Stated task: Can you copy out the data exactly? Leave the images out.

Dataset extract:
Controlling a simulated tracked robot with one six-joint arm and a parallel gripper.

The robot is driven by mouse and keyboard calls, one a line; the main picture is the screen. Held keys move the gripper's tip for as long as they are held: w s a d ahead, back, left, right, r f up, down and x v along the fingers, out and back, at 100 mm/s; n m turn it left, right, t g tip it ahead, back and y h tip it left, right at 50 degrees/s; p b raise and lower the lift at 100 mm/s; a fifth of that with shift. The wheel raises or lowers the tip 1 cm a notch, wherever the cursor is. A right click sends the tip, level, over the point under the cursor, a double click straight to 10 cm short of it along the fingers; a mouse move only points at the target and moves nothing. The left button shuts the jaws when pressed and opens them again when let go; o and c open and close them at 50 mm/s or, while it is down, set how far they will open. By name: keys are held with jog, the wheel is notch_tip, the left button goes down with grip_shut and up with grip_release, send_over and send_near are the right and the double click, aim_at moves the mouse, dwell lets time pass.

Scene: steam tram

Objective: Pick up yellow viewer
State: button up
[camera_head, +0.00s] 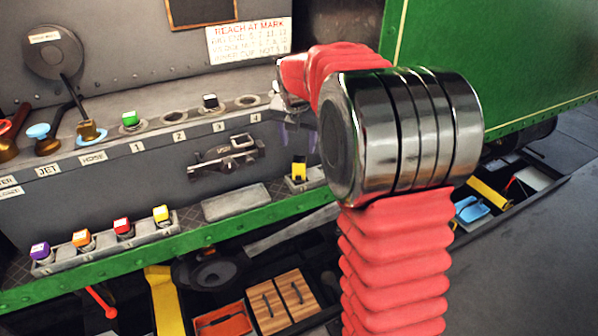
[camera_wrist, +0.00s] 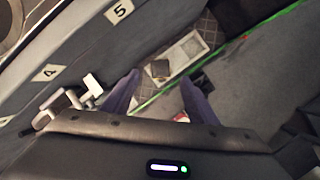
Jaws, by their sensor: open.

Task output:
Controlling a simulated tracked robot with one six-joint arm and a parallel gripper.

The robot is driven by mouse and keyboard calls, one a line; the main picture is the screen. Held keys move the gripper's tip for as long as they are held: w s a d ahead, back, left, right, r f up, down and x v along the fingers, out and back, at 100 mm/s; n m turn it left, right, t g tip it ahead, back and y h tip it left, right at 50 degrees/s; p b raise and lower the lift at 100 mm/s; a fifth of that with shift. The wheel raises or lowers the tip 1 cm a notch, wherever the cursor is. A right click sends the tip, level, over the point under the cursor, a double click straight to 10 cm short of it along the fingers; a mouse move only points at the target and moves nothing. The left button shuts the jaws when pressed and opens them again when let go; o and c open and close them at 50 mm/s or, while it is down, set how far they will open. By name: keys are held with jog, the wheel is notch_tip, the left button goes down with grip_shut and up with grip_release, send_over and send_near are the right and the double click, aim_at moves the mouse, dwell lets time pass.

Scene: steam tram

Objective: Pick up yellow viewer
State: button up
[camera_head, +0.00s] 
[camera_wrist, +0.00s] 
Jaws, by their sensor: open.

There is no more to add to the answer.